TASK:
Give again, verbatim, the lines between the line that contains "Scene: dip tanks" and the line that contains "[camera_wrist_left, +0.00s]", counting both ends. Pictures are excluded from the copy.

INPUT RECORDS:
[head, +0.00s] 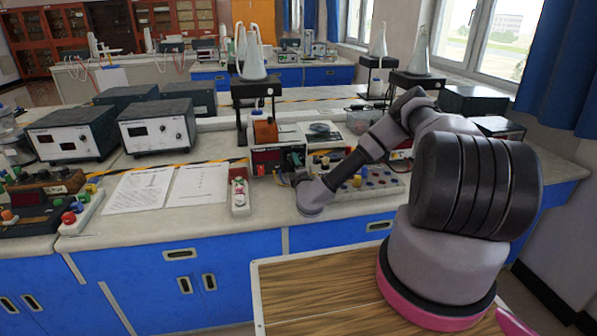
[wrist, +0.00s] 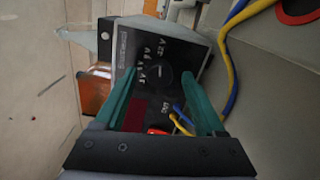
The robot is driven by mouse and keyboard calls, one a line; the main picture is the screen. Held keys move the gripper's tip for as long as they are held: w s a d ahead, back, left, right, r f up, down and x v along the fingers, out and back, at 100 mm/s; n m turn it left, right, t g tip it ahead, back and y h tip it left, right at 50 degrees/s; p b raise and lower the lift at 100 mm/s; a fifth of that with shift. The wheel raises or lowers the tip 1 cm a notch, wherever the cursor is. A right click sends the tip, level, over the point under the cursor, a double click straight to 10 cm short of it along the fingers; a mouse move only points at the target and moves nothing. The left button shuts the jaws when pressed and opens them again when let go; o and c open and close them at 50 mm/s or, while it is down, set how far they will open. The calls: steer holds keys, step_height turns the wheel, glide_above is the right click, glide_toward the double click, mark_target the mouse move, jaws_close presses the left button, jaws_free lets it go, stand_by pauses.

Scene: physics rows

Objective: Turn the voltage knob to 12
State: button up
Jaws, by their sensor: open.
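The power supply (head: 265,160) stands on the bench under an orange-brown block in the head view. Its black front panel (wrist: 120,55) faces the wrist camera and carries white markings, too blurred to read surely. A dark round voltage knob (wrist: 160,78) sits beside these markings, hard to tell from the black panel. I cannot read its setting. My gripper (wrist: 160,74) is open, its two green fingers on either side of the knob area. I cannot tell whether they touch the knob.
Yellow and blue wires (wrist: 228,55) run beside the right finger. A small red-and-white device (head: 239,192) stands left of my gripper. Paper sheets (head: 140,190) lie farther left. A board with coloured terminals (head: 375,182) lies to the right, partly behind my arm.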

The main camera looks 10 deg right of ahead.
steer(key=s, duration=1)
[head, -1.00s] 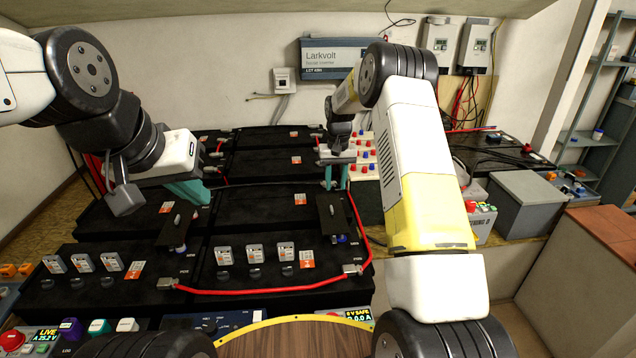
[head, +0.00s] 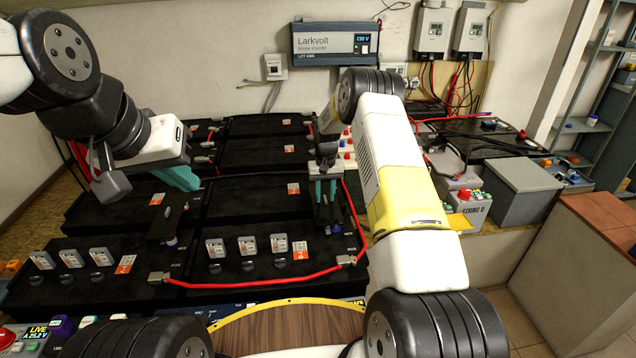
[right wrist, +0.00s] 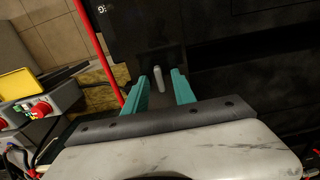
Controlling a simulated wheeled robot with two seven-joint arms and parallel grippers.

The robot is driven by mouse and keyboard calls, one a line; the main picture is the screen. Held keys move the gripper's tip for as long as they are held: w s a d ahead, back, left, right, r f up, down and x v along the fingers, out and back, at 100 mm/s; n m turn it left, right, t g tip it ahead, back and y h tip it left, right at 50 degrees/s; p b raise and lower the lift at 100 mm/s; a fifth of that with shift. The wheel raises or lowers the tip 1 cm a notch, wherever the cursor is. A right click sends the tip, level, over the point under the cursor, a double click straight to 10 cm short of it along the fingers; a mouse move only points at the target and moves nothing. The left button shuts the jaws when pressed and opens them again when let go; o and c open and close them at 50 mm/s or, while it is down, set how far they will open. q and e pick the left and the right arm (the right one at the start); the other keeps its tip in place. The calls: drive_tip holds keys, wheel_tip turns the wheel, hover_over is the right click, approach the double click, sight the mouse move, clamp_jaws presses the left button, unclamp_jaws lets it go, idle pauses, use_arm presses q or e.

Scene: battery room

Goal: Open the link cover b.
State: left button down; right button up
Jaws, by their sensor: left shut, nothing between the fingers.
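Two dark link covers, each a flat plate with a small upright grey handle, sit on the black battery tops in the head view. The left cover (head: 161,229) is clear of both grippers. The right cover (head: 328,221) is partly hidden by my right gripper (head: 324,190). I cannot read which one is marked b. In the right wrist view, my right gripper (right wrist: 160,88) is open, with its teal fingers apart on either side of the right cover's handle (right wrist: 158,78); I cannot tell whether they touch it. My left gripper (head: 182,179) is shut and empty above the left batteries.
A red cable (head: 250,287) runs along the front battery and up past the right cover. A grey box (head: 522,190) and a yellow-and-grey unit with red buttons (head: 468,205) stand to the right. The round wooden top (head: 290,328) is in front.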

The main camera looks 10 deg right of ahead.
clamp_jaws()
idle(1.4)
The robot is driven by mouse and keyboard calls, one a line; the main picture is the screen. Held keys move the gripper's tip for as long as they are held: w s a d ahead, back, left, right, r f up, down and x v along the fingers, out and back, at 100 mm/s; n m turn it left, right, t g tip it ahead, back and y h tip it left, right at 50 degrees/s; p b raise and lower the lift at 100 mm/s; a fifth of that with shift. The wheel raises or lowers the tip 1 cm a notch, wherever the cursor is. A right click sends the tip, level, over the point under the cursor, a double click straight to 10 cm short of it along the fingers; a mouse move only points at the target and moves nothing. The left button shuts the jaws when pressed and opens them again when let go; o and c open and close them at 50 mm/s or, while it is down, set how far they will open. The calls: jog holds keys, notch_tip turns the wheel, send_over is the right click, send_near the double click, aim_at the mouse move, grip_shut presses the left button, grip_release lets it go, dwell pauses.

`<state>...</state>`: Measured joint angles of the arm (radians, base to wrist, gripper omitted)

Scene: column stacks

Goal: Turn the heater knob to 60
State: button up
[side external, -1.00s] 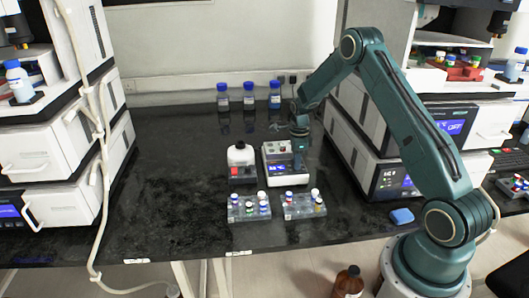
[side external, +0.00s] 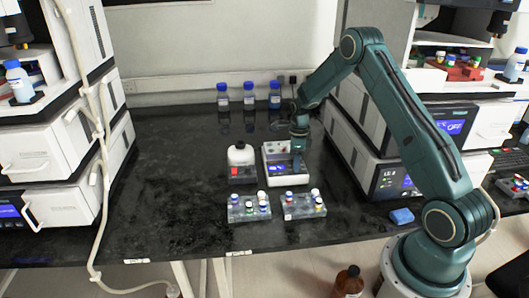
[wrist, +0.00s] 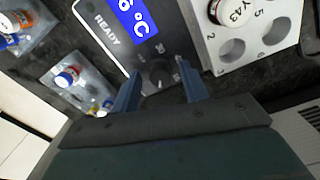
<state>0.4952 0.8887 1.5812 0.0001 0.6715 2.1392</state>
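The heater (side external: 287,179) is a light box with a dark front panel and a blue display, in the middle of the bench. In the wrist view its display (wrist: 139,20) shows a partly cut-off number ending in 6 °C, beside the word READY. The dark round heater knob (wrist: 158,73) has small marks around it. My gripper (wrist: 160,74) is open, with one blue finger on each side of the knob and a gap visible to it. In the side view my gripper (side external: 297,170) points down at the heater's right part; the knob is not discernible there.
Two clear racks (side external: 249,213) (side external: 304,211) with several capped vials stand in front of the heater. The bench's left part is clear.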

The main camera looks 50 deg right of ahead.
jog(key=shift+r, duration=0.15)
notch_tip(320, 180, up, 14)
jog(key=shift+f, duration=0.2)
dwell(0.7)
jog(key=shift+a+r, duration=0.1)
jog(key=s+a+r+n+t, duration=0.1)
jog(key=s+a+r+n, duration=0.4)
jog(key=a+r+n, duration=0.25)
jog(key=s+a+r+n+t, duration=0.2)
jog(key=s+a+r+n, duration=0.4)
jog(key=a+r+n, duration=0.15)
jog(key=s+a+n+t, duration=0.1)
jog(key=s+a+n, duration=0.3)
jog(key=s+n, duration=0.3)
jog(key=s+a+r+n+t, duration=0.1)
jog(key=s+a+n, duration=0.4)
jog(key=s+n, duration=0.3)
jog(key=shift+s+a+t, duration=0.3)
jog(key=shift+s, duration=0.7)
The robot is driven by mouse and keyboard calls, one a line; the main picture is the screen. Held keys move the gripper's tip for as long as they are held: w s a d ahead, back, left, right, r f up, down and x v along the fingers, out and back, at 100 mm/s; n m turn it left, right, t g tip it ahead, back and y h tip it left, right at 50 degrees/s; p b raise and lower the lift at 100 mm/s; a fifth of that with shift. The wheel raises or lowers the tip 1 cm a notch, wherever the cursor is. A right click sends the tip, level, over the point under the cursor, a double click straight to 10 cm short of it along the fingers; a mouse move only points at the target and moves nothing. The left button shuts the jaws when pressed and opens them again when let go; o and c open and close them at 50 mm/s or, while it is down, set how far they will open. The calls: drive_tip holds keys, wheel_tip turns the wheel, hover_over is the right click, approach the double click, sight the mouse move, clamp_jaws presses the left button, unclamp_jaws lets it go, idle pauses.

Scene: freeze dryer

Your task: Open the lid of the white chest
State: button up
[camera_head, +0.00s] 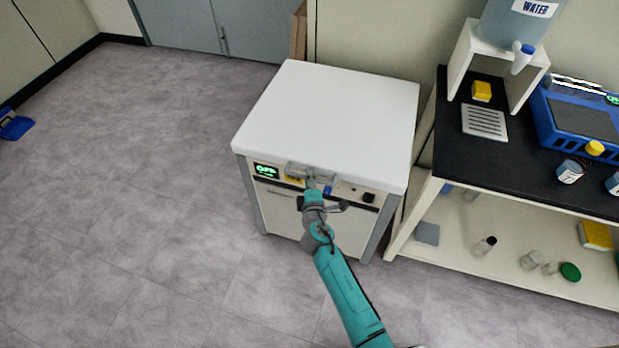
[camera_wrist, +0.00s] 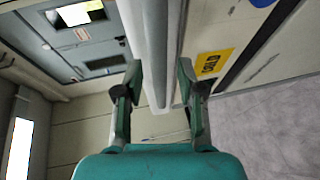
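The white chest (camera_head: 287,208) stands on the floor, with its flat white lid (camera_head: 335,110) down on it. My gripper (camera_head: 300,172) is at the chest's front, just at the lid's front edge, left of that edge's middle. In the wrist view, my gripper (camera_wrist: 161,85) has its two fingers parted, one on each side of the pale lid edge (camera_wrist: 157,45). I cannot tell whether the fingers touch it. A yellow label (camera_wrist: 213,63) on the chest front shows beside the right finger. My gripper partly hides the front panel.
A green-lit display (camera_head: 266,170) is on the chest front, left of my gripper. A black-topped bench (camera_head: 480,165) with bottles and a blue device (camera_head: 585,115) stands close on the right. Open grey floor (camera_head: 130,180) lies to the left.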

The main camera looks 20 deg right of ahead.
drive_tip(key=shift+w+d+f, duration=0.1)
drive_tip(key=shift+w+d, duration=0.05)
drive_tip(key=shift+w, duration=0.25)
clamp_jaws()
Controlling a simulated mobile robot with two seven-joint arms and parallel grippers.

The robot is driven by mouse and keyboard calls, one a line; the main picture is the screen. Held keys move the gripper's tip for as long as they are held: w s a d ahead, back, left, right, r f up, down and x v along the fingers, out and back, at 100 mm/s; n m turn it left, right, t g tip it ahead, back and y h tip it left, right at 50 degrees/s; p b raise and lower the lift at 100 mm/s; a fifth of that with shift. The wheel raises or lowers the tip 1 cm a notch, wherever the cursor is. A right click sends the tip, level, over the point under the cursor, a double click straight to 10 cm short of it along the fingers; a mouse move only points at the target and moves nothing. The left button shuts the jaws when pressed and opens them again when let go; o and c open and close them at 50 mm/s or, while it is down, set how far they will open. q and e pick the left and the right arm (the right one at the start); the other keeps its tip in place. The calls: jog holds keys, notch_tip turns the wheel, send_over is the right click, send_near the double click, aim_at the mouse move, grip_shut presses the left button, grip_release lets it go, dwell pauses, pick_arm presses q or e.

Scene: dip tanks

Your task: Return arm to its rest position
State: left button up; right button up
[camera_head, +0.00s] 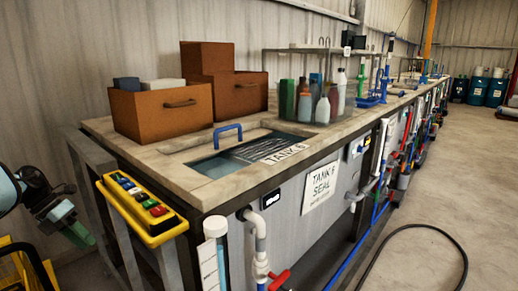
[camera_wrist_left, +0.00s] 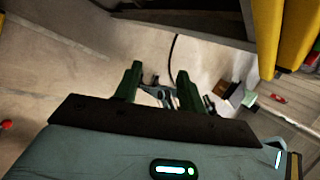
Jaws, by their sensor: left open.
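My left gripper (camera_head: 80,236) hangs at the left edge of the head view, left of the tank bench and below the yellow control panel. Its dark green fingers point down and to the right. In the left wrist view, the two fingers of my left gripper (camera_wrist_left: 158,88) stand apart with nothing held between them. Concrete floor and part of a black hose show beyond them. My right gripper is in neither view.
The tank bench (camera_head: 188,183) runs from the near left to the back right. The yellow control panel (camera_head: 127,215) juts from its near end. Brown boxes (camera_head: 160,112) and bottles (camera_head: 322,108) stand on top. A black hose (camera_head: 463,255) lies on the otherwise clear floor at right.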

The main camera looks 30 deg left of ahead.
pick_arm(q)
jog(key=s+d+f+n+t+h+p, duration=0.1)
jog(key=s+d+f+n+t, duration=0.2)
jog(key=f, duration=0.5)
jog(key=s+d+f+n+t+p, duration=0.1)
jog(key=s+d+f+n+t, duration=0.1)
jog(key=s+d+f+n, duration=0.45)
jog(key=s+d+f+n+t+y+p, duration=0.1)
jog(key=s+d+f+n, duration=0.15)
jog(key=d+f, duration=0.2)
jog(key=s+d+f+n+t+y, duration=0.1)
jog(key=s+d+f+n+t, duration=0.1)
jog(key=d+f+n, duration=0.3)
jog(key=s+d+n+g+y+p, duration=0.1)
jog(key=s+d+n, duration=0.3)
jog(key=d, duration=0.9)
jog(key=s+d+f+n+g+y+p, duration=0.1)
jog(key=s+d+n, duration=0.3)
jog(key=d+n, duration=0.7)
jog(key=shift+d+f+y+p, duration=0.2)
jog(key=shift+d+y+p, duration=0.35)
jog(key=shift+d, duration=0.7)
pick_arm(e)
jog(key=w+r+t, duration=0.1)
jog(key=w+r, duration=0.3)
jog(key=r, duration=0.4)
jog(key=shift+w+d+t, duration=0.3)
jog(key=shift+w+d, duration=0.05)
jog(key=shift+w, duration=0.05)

ANSWER TO THE EXERCISE:
Scene: dip tanks

Your task: Return arm to its rest position
State: left button up; right button up
[camera_head, +0.00s] 
[camera_wrist_left, +0.00s] 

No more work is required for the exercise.